Patrick J. Buchanan: There were several things. First, it is a phenomenal story. What happened to the Western nation that ruled the entire world in 1914? Thirty years later, all of Europe was in ashes or aflame. Communists had half of Europe, and all the great Western empires had been destroyed. I went back to try and locate the historic blunders that were made, and I think we located eight of them.
Secondly, it’s a cautionary tale for the United States. The arrogance and hubris you see of these monarchs and all their retainers just before World War I, we see emulated and copied today, frankly, by some folks in post-Cold War America. So, it was to try and tell a cautionary tale to prevent what happened to Great Britain and the British Empire from happening to us.
Edwards: What are the parallels between the United Kingdom during the years between the world wars and the United States today?
Buchanan: One of the greatest is the British decision to alienate friends like Japan, which had been an old ally in World War I. The Brits broke the treaty with them at the demand of the United States for no good reason whatsoever. Japan was driven into isolation, anger, and rage, and eventually returned to her imperial policy and collided with Great Britain.
Even Benito Mussolini, who loathed Adolf Hitler, was driven into Hitler’s arms by the British/French decision to sanction them over a colonial war in Ethiopia. That was a mistake.
Finally, there is this war guarantee that the British gave to Poland, unsolicited, even though Poland had participated in the rape of Czechoslovakia — at least the regime had.
You see all these decisions replicated with the United States handing out war guarantees in this century to the Baltic republics and Ukraine and elsewhere. I see the same pattern repeating itself again and again. I believe the gentleman who said that people do not learn from history was right.
Edwards: What are some of the myths that hold up Winston Churchill as a hero?
Buchanan: There is no question that Winston Churchill was a heroic figure in 1940 when he took over the premiership in Great Britain, just as the Germans were breaking through in the Ardennes. He defied Hitler. He defied the Germans. He fought on and inspired his people. He was the leader during the Battle of Britain. Americans watched that from across the ocean and there was an indelible impression that there was a defiant bulldog who represented the British people at their best. That’s a true story. That’s not just a myth.
However, there was another Churchill who, in 1942, 1943, and 1944, slipped into Moscow to divide Europe with Josef Stalin and groveled to Stalin in a way that would make Neville Chamberlain look like Davy Crockett. He was writing off the Poles, for whom the British had gone to war. If you go all the way back to 1913 and 1914, he was lusting for war far more than the Kaiser who was trying to avoid war.

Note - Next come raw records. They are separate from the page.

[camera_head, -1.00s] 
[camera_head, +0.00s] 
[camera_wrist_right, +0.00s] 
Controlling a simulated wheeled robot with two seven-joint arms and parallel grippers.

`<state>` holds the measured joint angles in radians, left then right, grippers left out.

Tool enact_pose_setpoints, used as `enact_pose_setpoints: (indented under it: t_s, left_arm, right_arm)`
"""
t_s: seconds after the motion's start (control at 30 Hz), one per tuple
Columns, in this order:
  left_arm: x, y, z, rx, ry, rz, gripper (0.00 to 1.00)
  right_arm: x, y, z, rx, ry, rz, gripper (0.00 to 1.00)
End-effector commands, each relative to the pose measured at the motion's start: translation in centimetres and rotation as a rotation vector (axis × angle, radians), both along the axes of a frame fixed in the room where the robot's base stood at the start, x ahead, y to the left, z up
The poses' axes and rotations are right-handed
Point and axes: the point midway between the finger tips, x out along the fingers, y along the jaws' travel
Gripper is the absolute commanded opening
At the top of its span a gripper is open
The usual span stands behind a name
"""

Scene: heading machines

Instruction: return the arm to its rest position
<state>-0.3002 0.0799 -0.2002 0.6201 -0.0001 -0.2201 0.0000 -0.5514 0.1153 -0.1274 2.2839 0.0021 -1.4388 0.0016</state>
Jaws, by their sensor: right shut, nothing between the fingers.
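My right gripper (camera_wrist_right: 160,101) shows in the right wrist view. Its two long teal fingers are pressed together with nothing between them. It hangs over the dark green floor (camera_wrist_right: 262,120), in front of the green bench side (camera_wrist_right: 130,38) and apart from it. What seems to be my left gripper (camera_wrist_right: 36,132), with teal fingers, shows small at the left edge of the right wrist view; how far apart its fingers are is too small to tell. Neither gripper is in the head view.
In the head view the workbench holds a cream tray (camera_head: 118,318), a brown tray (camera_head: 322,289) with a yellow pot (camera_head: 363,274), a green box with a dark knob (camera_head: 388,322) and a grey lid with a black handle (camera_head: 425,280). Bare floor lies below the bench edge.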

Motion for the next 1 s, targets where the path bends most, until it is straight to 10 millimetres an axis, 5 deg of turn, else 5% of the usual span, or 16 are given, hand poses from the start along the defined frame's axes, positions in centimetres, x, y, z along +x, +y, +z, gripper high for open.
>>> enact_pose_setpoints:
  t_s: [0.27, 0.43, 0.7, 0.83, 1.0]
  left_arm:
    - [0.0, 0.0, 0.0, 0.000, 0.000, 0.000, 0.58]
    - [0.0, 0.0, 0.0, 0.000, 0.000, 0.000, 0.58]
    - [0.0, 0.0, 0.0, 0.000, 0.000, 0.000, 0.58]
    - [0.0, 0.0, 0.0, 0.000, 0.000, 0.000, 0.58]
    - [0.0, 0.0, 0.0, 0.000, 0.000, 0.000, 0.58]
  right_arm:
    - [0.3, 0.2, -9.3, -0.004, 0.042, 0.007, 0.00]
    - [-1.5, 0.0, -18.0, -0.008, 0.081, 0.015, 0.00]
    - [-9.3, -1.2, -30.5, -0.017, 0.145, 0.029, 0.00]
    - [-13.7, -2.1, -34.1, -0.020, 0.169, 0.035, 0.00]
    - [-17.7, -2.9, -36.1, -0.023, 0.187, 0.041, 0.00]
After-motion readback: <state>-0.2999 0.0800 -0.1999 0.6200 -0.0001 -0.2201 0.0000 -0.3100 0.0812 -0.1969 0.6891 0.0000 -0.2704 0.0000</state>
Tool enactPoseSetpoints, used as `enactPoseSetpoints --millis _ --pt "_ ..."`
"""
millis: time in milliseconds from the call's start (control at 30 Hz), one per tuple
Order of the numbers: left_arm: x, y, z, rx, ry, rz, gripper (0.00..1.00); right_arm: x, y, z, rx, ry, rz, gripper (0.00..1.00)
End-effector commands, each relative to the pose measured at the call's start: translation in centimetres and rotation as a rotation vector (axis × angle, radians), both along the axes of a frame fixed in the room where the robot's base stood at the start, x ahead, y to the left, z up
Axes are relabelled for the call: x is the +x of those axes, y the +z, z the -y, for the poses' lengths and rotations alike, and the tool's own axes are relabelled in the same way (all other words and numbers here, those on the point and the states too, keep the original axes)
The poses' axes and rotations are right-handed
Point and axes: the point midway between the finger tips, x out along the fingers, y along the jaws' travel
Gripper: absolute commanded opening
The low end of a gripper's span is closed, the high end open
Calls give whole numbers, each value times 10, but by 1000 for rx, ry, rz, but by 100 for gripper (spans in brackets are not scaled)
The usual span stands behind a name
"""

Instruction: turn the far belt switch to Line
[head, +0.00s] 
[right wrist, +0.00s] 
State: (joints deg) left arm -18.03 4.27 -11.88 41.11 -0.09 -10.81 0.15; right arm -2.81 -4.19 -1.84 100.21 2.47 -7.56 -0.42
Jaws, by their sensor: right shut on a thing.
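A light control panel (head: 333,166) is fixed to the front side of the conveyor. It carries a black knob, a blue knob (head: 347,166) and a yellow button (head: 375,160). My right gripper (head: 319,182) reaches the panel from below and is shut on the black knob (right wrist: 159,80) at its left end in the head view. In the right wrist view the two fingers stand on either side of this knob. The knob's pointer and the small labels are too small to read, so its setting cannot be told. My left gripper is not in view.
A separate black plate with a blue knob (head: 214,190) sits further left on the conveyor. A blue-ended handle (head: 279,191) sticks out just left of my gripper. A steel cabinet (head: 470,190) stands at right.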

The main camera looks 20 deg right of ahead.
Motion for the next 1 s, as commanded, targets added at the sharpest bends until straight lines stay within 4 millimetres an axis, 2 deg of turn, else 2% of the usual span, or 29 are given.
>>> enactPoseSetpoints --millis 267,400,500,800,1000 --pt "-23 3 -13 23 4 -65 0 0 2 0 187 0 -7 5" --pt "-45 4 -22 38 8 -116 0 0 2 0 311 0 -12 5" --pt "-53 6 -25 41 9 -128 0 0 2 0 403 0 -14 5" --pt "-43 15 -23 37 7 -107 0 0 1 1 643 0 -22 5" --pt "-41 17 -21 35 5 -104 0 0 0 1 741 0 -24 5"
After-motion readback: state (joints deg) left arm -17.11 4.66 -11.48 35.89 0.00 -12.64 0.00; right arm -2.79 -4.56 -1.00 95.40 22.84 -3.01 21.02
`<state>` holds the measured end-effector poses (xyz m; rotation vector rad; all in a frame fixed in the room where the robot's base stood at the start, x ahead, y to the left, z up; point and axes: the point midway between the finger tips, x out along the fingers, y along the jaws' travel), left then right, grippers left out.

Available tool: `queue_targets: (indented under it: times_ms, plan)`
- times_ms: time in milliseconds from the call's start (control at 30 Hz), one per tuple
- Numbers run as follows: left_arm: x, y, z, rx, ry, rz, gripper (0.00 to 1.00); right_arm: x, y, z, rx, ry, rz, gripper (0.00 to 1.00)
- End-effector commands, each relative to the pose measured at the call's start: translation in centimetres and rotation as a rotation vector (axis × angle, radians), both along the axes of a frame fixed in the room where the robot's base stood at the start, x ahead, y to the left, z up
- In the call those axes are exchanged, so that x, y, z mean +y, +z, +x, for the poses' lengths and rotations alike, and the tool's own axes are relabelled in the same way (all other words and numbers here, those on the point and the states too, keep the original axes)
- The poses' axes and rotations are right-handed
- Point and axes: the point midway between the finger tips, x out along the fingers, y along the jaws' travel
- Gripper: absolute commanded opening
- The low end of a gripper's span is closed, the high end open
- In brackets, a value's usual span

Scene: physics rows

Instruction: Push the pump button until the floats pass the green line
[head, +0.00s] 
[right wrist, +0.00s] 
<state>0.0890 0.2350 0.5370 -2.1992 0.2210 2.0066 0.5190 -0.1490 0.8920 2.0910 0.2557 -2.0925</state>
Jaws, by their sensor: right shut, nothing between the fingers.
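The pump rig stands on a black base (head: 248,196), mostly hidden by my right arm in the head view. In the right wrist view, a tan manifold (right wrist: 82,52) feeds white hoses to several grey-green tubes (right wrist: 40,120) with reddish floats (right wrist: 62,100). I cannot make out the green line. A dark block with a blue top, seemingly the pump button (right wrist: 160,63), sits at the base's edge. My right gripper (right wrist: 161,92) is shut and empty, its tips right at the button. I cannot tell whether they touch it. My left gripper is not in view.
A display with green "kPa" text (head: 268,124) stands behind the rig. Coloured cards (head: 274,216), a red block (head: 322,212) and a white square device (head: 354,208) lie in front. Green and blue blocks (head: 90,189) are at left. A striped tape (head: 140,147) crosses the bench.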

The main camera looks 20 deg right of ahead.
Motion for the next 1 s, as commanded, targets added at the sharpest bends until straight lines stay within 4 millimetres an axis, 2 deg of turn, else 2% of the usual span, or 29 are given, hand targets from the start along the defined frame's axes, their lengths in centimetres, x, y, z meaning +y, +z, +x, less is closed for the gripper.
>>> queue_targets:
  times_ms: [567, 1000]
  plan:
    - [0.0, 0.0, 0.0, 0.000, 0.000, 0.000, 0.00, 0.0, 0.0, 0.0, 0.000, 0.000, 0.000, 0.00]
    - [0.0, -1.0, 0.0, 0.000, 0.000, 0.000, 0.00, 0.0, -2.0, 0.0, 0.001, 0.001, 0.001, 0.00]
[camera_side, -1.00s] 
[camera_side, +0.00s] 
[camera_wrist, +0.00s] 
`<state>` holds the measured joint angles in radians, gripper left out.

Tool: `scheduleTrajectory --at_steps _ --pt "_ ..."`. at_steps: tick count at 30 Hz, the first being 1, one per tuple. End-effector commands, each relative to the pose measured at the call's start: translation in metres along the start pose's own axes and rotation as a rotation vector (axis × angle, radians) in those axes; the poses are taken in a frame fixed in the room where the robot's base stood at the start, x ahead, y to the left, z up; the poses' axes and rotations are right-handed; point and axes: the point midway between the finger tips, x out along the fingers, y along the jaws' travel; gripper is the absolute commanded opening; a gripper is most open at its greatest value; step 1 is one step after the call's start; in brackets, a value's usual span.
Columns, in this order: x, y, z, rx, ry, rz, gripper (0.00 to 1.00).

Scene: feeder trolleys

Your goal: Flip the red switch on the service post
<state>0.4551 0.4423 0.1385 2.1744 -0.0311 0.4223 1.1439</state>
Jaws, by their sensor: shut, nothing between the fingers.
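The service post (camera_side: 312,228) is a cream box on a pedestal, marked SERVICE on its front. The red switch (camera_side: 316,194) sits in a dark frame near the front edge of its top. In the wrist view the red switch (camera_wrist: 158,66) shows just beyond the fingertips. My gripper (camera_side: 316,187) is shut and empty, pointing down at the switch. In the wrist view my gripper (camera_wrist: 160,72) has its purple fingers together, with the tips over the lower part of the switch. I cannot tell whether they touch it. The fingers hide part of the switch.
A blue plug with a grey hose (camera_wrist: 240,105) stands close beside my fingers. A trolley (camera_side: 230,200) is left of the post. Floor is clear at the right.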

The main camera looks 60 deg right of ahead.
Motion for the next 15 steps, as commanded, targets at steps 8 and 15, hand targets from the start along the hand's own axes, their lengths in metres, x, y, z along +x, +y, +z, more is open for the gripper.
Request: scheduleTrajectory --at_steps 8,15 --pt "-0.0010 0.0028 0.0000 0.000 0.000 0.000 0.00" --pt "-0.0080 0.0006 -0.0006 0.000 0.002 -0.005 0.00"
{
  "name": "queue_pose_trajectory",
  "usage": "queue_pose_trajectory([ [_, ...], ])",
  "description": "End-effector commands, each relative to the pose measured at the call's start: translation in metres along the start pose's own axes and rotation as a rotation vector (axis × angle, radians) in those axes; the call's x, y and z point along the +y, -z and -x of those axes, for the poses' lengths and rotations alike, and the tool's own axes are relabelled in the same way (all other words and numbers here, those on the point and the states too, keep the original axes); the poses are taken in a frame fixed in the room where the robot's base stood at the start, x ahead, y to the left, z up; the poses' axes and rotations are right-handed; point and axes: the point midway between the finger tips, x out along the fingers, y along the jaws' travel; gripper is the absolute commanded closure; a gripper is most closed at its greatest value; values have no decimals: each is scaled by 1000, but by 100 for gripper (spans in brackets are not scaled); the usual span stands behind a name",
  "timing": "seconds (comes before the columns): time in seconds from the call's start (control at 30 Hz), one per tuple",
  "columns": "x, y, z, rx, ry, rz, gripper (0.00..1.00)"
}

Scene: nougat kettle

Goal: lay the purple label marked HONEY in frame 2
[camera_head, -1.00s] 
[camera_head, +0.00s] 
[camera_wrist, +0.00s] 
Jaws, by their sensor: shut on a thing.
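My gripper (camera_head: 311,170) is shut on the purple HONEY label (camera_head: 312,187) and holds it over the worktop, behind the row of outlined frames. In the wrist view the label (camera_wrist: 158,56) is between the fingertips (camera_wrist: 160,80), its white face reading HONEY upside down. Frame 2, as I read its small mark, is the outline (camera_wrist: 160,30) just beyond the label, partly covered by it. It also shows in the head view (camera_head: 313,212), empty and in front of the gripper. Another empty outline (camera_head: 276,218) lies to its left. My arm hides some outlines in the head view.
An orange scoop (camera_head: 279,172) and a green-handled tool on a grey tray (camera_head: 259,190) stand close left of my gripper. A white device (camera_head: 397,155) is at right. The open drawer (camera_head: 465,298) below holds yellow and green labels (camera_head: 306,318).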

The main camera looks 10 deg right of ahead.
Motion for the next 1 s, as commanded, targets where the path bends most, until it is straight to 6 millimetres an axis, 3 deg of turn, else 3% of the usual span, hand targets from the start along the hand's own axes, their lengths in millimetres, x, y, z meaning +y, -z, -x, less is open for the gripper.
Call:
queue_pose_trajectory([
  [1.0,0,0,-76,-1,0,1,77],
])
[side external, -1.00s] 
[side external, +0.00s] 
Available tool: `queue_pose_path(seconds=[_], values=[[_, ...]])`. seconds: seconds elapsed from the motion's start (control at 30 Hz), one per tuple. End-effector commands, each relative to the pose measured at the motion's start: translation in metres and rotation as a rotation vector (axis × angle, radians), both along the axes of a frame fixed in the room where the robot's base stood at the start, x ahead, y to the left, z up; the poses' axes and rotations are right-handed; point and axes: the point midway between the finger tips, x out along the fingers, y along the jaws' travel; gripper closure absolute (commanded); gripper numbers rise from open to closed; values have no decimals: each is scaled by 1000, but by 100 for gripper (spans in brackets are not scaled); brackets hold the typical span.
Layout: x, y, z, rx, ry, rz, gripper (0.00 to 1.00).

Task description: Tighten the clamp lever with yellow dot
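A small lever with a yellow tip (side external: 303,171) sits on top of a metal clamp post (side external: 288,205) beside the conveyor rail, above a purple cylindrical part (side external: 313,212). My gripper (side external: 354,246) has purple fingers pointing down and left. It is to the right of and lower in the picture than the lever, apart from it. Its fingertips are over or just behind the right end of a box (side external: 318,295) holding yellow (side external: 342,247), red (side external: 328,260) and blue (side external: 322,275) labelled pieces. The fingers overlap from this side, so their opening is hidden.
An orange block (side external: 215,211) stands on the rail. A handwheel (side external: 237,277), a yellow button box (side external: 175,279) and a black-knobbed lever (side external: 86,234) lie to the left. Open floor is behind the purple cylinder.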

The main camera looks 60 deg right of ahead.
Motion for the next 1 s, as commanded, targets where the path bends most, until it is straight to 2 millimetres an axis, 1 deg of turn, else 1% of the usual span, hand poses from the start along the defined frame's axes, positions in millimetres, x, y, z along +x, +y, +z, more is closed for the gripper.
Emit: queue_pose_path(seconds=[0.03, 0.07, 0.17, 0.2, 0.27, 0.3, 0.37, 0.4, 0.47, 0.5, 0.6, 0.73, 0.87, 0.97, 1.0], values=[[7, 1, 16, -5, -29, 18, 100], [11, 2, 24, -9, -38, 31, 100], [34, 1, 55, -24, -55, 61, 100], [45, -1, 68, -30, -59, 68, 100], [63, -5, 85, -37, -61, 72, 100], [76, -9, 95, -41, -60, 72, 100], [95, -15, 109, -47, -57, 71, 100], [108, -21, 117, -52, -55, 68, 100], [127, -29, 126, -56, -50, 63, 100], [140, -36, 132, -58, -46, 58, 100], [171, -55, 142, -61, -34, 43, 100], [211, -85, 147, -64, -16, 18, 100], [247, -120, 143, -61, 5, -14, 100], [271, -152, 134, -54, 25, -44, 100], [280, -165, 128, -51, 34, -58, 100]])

These are the myths we have been raised on since we were kids, and this is one reason I wrote the book. At least the new generation coming up, who is not saturated or marinated in these myths, can understand why it was that our grandfathers and fathers destroyed Western Civilization.
Edwards: What is it about World War II that your detractors don’t seem to understand?
Buchanan: The book is dedicated to four of my uncles who were Greatest Generation Americans and fought in Europe, one of whom came back from Anzio with a Silver Star. But I think it’s the idea that this was a good war, a war where pure good fought pure evil, a war that had to be fought and was necessary, and there are no doubts or qualms about it. But that is not true.
And that’s why I, in effect, am dispelling some of the great myths by which Americans live when I say that Chamberlain and Churchill blundered serially, again and again, to bring about a war with Germany. Hitler didn’t want war with the West. He didn’t want war with Poland. He didn’t want a world war. He wasn’t even prepared for a world war.
To say that Hitler did horrible things in wartime is correct, but, as I say, had there been no war, there would have been no Holocaust, and I’m not sure there would have been a war if the British hadn’t issued this insane war guarantee to Poland.
Edwards: History is like a Sunday buffet. People take what they want and leave the rest on the table. Of course, it has been lost to antiquity that most Americans stood with Charles A. Lindbergh and the America First Committee in opposition to our entry into World War II before the attack on Pearl Harbor.
Buchanan: Well, good for you. Good for you for bringing up Col. Lindbergh’s name because his reputation has been blackened because of a single speech he made and a couple of paragraphs in it where he mentioned three forces are moving for war.
Of course, one of them is the Roosevelt Administration. The other is the British, which was clearly true. They had a man called “Intrepid,” William Stephenson, who tried to find ways to get the Americans into war by putting out propaganda and, frankly, blackmailing senators.
And then he said the Jewish community was beating the drums for war, but this was going to be a disaster for the Jewish community if we got into war. That was verboten to say, but no one has claimed what he said was palpably untrue. Before December 7, 1941, the America First Committee wanted to put up a resolution in Congress saying, “We declare war on Germany,” and have it voted up or down, but don’t sneak us by a back door into war.
Edwards: Had Divine Providence seen fit for Pearl Harbor to have never occurred, the United States stays home, and Germany proceeds to defeat Stalin, what would have happened to America? Would Hitler have come over here and taken us out?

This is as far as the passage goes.